Tuesday, 20 December 2016

Circulation











There are still another 11 days to run before the end of the month but December has already turned out to be our best month ever with 13,438 page hits. We have received 216,581 since we started this publication with our review of Ballet West's performance of The Nutcracker at Pitlochry on 25 Feb 2013.  The choice of subject matter proved to be prescient because each and every one of our top 5 articles has had a Welsh or Scottish connection.

Our most popular article of all time measured by the number of page hits has been David Murley's review of Ballet Cymru's performance of Little Red Riding Hood and the Three Little Pigs at Sadler's Wells on 29 Nov 2016 (see David Murley Little Red Riding Hood comes to London 2 Dec 2016).  It is followed very closely by my review of the same company's Romeo a Juliet in Newport on 5 Nov 2016 (see A Romeo and Juliet for our Times 7 Nov 2016). I am delighted by the interest that my readers have shown in Ballet Cymru.  On 4 Dec 2016, Ballet Cymru appeared on the stage of the Donald Gordon Theatre with the entire BBC National Orchestra of Wales in the Wales Millennium Centre before a packed house in a performance that may turn out to be as significant for the development of ballet in Wales as Sader's Wells Ballet's performance of The Sleeping Beauty proved to be for the development of ballet in the United Kingdom (see Ballet Cymru's "Sleeping Beauty Moment" 5 Dec 2016).  I am proud to say that I am a Friend of Ballet Cymru and that I am very fond of that company.

Another company that has a special place in my affection is Scottish Ballet because it was the first company that I got to know and love.  I was at St Andrews when the Western Theatre Ballet moved from Bristol to Glasgow and our Professor of Fine Arts, John Steer, who had known the company when it was in the West Country introduced me to its great choreographer, Peter Darrell, and its talented dancers.  I am therefore particularly satisfied that our third most popular article is my preview of David Dawson's Swan Lake in Liverpool (see Dawson's Swan Lake comes to Liverpool 29 May 2016). The article was prompted by Christopher Hampson's on-stage elevation of two of my favourite ballerinas, Bethany Kingsley-Garner and Constance Devernay, to principals of the company after their performances in Swan Lake. I reviewed Dawson's ballet in which Kingsley-Garner danced Odette in Empire Blanche - Dawson's Swan Lake 4 June 2016. The company has re-staged Hampson's Hansel and Gretel which I reviewed when it first appeared (see Scottish Ballet's Hansel and Gretel 23 Dec 2013).

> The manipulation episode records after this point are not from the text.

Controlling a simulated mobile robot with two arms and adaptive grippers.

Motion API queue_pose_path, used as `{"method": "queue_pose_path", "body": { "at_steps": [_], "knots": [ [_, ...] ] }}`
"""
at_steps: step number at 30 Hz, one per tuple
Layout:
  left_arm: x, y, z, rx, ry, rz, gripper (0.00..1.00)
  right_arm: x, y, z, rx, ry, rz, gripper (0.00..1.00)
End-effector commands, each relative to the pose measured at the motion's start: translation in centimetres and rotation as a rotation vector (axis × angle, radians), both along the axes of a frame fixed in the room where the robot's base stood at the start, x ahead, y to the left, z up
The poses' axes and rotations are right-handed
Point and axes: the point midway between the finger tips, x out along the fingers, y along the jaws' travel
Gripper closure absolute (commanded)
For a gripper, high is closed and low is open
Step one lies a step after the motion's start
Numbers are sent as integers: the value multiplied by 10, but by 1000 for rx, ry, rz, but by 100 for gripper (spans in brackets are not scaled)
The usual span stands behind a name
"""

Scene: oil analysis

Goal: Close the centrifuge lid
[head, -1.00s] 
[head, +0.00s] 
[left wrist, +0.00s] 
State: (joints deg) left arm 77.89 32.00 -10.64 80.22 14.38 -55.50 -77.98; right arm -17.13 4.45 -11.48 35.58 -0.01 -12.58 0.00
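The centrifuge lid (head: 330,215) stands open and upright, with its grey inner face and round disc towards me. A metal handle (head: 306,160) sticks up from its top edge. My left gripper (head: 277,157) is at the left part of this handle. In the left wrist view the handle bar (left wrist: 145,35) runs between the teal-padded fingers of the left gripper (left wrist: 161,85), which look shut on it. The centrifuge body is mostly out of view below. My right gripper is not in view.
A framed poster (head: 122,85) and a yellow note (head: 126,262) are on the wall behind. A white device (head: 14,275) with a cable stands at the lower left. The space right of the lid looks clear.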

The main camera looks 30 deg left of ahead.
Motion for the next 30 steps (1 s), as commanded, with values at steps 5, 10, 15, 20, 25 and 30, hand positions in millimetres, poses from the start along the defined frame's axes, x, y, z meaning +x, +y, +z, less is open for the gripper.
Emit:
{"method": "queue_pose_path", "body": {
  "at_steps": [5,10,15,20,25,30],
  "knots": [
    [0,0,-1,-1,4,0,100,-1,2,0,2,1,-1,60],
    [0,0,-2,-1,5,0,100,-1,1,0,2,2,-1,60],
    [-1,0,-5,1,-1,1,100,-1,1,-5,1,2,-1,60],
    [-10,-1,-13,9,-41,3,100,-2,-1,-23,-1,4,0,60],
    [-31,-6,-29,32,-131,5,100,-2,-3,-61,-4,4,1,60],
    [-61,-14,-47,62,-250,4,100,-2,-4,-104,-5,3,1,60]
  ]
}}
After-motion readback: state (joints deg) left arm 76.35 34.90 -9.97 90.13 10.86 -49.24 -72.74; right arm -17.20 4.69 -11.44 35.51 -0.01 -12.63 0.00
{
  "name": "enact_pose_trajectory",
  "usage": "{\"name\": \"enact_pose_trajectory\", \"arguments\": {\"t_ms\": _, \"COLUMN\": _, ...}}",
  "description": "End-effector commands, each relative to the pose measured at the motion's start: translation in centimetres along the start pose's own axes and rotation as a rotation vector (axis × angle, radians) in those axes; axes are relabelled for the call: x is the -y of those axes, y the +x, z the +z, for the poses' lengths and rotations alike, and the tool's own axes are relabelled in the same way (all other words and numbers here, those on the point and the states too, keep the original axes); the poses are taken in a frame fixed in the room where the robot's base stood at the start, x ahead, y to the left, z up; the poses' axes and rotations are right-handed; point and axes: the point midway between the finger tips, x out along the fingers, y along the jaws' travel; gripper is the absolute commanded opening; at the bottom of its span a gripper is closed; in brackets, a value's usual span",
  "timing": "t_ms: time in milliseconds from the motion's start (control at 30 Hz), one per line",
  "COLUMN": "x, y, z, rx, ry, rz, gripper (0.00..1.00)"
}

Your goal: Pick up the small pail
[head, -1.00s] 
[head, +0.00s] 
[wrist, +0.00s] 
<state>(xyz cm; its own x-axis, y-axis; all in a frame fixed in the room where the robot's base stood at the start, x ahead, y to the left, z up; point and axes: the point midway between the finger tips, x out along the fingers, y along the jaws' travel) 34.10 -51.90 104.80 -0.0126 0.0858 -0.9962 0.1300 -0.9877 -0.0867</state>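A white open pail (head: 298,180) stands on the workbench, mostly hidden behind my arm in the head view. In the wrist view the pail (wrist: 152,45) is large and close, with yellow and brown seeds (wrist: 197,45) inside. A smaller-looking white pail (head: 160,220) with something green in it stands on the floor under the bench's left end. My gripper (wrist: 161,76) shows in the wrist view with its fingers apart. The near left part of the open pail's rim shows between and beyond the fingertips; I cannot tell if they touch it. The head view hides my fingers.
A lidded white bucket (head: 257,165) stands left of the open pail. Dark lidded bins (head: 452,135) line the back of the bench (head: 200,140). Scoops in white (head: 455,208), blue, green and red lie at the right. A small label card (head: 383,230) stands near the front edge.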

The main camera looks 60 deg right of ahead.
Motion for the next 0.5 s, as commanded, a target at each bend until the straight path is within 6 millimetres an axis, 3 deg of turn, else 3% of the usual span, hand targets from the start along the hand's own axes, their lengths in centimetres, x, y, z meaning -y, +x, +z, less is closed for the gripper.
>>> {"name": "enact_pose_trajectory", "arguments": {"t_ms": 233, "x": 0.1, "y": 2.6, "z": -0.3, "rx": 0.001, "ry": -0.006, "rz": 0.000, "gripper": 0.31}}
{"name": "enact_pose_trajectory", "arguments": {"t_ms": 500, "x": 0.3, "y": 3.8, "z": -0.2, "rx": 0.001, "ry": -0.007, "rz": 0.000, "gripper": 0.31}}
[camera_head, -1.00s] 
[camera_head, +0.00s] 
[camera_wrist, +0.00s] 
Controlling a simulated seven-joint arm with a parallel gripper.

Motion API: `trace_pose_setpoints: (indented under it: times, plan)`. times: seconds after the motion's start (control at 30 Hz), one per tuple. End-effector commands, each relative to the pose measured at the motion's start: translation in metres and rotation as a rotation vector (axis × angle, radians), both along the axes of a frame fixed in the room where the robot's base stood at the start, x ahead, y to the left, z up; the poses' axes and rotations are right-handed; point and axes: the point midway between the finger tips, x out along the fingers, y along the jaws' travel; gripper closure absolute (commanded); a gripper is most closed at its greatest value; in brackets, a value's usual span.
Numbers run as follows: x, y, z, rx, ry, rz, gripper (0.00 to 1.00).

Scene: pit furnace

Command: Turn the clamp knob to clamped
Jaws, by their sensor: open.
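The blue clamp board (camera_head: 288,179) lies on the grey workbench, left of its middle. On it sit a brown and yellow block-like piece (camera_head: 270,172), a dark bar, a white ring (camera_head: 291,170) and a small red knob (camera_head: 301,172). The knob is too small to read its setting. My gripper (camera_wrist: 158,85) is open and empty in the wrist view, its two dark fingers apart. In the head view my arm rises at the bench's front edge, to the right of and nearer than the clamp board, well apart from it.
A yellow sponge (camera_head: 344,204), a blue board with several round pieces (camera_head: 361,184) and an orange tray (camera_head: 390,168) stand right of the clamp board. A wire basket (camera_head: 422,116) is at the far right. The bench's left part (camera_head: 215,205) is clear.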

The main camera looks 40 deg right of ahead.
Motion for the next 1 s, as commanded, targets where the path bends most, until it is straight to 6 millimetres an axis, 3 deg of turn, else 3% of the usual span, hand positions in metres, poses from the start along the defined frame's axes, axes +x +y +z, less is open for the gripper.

My fourth most popular article is my interview with Gavin McCaig (see Meet Gavin McCaig of Northern Ballet 3 Sept 2014). Gavin is, of course, a Scotsman.  I interviewed him shortly after he had joined the company as an apprentice and before he had started to tour.  He seems to be doing very well in the company and has toured the length and breadth of the United Kingdom as well as venues in China. I last saw him in Beauty and the Beast on Saturday where he was a friend of Isabelle and Chantelle and a guest at Beauty and Orian's wedding. In the latter role he and the other guests had to do some thrilling jumps and turns. Like everybody in the cast, he did very well and they earned a special "bravi" from me at the curtain call. Northern Ballet is a company that I have followed ever since its formation and supported ever since I moved back to Manchester in 1985. I am a Friend of both the company and the Academy and for the last 3 years I have been attending at least one and often two ballet classes there a week,

Appropriately, my fifth most popular article of all time is about Ballet West (see Congratulations to Ballet West - here's to the next 25 Years 25 Nov 2016). I am looking forward to seeing Ballet West in Swan Lake early in the New Year. They were very impressive when I last saw them in 2014 (see Swan Loch - Ballet West's Swan Lake, Pitlochry 1 March 2014 3 March 2914). This time I hope to catch them at the Armadillo where they will show what they can do on a big stage. Next year their artistic director, Gillian Barton, has promised that they will dance La Sylphide - just for me.  I do hope that is still possible because it is a lovely ballet rarely performed in the UK which is surprising as it is set in Scotland.

I wish all the folks in Ballet Cymru Nadolig llawen a blwyddyn newydd dda and all the Scots a Merry Christmas and a Good New Year.